Trying to understand and find a response to the stark moral questions concerning the effects of prejudice and the witnesses who stood in silence while the unimaginable took place is an impossible challenge.
Like many, I knew the facts about what had taken place at the concentration camps.
But knowing there are kilos and kilos of human hair in Auschwitz is a lot different to witnessing it with your own eyes.
Seeing pairs upon pairs of shoes, pumps made for the tiniest of feet that fill the rooms from the floor to the ceiling, is not something you can ever be prepared for.
Countless toothbrushes, razors, hairbrushes once used by its owners to keep a pristine appearance lay in piles – confiscated by the Nazis on their arrival.

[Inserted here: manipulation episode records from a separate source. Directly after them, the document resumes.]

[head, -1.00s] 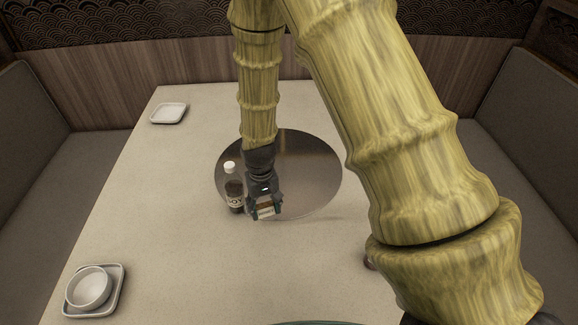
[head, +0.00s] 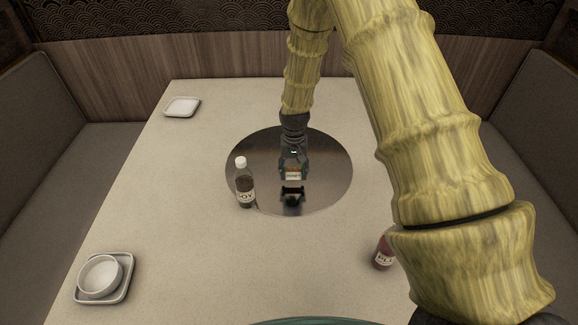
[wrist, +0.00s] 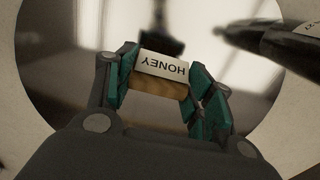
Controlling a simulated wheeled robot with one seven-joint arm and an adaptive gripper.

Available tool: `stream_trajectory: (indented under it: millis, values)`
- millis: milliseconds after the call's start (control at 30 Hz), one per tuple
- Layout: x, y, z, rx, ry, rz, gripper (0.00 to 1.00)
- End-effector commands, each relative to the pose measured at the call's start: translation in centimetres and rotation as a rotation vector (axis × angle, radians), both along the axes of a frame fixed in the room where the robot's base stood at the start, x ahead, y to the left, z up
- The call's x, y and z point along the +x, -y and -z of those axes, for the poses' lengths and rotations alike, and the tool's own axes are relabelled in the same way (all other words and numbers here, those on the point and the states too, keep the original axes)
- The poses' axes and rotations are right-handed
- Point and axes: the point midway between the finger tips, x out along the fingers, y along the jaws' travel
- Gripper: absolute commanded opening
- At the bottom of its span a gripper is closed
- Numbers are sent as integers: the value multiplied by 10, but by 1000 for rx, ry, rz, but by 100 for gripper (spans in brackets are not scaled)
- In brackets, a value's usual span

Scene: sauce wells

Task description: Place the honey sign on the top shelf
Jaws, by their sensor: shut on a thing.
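The honey sign (head: 293,176) is a small block with a white face and brown wood, held in my gripper (head: 293,170). In the wrist view the sign (wrist: 162,66) reads HONEY upside down, and the teal fingers of my gripper (wrist: 163,82) are shut on its two ends. My gripper holds it above the round shiny disc (head: 325,165) in the table, where its reflection shows below. No top shelf can be made out in these frames.
A soy bottle (head: 245,187) stands on the disc's left edge, left of my gripper. A red-brown bottle (head: 382,252) stands partly behind my arm. White dishes (head: 104,276) sit front left, and a small white dish (head: 182,106) back left. The table (head: 190,230) is mostly clear.

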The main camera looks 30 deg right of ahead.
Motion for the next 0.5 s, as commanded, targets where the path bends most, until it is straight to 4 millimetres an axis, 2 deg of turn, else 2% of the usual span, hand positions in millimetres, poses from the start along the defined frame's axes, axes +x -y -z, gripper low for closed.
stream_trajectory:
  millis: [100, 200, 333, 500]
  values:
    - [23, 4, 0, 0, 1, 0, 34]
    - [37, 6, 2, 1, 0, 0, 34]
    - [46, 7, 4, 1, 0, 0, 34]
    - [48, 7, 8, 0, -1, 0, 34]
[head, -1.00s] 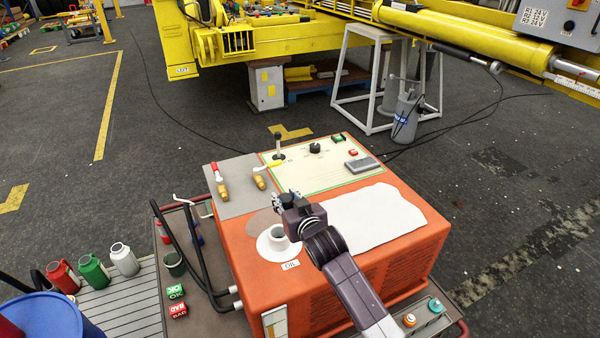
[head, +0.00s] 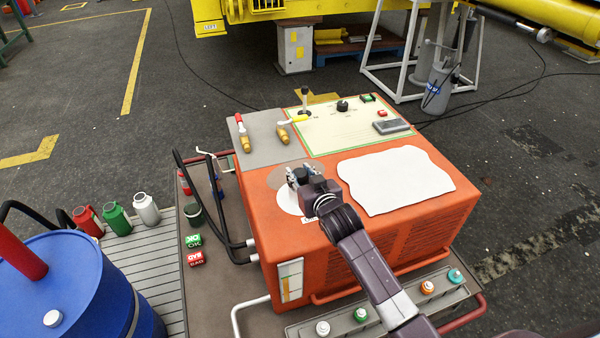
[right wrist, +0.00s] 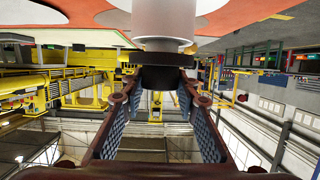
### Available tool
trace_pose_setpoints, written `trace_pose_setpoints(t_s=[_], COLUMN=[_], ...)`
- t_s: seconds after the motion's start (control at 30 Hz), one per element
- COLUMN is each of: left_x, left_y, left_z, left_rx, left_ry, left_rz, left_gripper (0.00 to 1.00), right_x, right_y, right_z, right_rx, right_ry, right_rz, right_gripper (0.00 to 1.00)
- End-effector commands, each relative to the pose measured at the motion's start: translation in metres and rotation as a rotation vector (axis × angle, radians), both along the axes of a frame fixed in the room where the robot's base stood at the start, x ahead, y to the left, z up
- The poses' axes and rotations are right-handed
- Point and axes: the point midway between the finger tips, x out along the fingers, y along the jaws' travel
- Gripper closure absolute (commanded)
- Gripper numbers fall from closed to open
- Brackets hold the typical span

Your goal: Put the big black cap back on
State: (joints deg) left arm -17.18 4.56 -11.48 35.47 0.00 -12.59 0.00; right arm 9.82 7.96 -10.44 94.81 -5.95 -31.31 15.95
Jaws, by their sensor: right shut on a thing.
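The big black cap (right wrist: 160,77) is between the fingertips of my right gripper (right wrist: 159,90) in the right wrist view. The gripper is shut on it. The cap is right at the end of the pale grey filler neck (right wrist: 163,30), in line with it; I cannot tell whether it is seated. In the head view my right gripper (head: 304,186) is over the white disc (head: 286,199) on the orange machine (head: 262,205) and hides the neck. My left gripper is not in view.
A white cloth (head: 395,180) lies on the machine to the right of the gripper. Several bottles (head: 117,219) and a blue drum (head: 75,290) stand at the left.

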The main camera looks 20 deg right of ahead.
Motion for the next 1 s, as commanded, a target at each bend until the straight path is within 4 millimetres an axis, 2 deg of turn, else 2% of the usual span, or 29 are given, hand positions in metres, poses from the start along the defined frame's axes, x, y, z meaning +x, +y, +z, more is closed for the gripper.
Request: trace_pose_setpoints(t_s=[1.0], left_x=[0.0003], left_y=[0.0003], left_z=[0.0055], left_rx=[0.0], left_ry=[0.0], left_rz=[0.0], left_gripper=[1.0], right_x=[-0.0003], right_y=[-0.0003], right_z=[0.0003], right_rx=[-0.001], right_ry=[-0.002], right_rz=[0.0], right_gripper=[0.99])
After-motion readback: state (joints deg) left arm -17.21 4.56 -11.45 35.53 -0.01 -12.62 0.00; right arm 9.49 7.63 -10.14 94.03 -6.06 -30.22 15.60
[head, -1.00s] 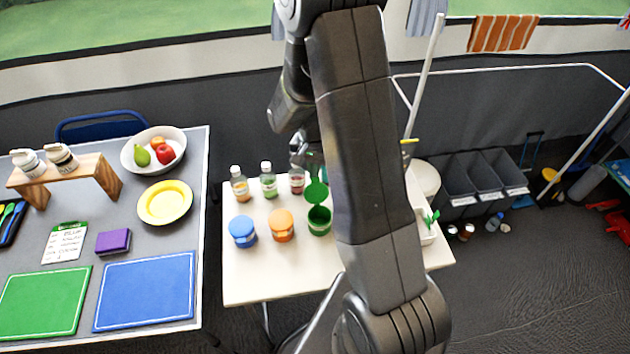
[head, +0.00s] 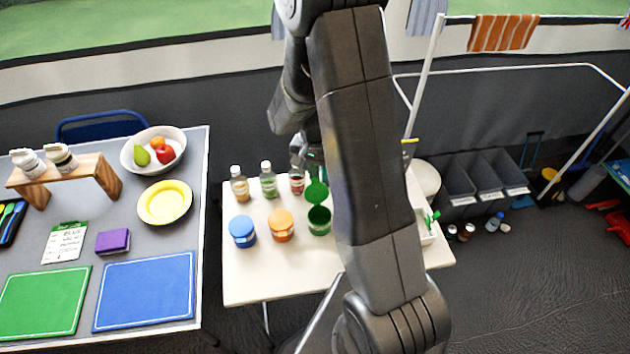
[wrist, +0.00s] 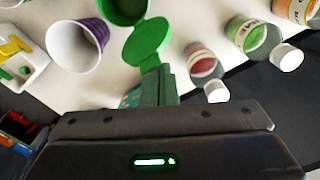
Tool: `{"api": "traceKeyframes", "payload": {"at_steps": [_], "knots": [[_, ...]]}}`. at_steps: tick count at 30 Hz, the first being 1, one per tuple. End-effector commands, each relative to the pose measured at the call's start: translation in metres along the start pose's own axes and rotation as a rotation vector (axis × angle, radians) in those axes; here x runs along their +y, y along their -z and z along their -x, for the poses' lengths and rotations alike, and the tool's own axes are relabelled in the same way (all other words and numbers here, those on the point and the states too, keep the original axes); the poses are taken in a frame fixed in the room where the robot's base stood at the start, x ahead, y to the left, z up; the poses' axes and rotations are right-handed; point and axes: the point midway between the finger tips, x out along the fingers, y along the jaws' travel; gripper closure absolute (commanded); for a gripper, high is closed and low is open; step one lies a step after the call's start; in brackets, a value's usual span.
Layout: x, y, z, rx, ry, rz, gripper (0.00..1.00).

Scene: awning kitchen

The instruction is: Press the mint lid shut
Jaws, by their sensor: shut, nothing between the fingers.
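The green mint jar (head: 319,222) stands on the small cream table, with its round green lid (head: 317,192) hinged open at the back. In the wrist view the lid (wrist: 148,42) lies tilted away from the jar's open mouth, with the jar (wrist: 125,8) at the top edge. My gripper (wrist: 157,72) is shut and empty, its fingertips close to the lid's outer edge. I cannot tell whether they touch it. In the head view my arm partly covers the gripper, which is just behind the lid.
A blue-lidded jar (head: 243,231) and an orange-lidded jar (head: 281,225) stand left of the mint jar. Several bottles, one green (head: 268,183), stand behind them. A purple cup (wrist: 78,46) and a white tray (wrist: 22,62) show in the wrist view. The table's front is clear.

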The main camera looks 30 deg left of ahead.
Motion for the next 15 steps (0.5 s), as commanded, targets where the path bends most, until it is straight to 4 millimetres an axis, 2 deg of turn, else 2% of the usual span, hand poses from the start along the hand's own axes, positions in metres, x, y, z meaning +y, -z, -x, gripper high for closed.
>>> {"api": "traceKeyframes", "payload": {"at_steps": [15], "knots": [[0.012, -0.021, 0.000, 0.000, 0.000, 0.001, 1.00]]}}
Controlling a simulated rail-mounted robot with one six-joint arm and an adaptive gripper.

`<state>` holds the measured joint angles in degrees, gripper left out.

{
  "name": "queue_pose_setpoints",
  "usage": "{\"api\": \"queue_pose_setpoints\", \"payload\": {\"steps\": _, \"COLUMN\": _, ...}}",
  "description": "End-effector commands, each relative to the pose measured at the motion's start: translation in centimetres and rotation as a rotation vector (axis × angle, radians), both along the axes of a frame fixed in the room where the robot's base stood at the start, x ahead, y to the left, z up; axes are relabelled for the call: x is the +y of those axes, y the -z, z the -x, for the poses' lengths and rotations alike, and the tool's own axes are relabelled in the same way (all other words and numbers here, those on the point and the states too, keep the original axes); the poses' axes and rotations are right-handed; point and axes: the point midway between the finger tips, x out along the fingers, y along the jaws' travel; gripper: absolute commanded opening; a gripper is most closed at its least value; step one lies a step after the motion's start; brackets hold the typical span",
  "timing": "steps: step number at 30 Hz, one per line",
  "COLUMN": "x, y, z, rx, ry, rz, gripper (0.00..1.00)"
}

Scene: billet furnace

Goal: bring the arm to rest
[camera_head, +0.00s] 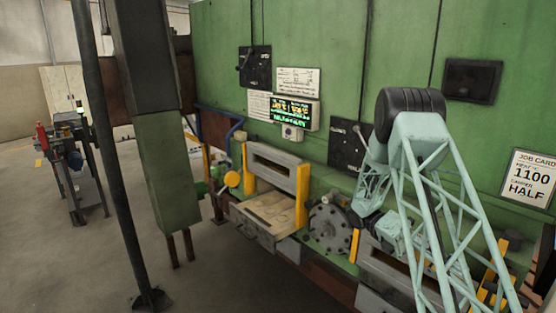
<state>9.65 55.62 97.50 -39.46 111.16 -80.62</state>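My arm (422,140), a pale teal lattice with a black elbow joint, stands in the right half of the head camera view. It rises from the bottom right to the elbow. From there a second lattice link folds down and to the left, in front of the green furnace wall (330,40). Teal wrist parts (392,232) show low behind the lattice. I cannot make out my gripper's fingers there. Whether the arm touches anything cannot be told.
A furnace opening with yellow side posts and a tray (270,212) is at centre, beside a round bolted flange (330,230). A job card (533,178) reads 1100, HALF. A dark pole (112,165) and green column (168,170) stand left. Open floor lies left.

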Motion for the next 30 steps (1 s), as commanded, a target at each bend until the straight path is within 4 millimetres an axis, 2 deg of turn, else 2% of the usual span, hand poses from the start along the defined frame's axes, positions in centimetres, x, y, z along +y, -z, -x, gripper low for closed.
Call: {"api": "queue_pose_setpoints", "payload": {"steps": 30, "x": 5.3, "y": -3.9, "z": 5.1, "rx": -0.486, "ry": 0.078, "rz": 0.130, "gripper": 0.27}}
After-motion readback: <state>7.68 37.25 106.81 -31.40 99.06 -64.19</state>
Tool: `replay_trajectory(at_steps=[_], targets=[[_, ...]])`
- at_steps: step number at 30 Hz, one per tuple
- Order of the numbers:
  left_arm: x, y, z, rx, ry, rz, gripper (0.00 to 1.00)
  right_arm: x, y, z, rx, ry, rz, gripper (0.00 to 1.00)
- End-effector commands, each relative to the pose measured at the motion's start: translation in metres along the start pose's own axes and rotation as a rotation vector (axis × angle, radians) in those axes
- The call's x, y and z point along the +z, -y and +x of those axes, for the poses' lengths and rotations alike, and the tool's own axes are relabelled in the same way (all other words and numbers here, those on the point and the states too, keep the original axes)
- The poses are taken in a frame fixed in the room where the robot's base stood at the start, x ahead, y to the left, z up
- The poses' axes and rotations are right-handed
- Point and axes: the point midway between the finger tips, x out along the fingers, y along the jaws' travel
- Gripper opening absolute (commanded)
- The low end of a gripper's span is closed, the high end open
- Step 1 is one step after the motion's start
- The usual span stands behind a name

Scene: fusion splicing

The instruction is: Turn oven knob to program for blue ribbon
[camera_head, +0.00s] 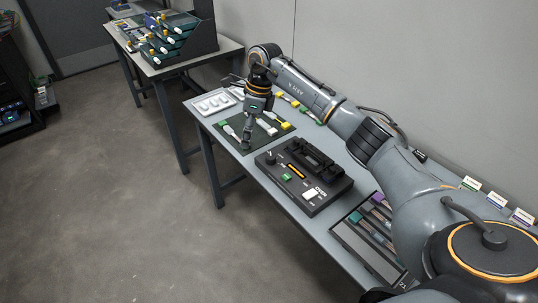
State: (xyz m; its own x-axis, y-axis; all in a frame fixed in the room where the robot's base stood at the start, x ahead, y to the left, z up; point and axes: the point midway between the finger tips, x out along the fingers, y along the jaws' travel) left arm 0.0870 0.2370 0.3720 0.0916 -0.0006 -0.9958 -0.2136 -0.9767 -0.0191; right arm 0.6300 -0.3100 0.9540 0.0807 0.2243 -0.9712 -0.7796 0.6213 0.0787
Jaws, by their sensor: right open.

After all, why would the prisoners need them? There was no dignity allowed, no right to humanity.
The walls of the buildings in the concentration camps are filled with photos, evidence of inconceivable number of men, women and children who were incarcerated and murdered.
But there is one photo that stood out to me due to its unnerving resemblance to my younger brother.
My brother and I have always been very close and the thought of being torn apart, forced to live animals and die like vermin, unleashed an avalanche of emotions that left me speechless.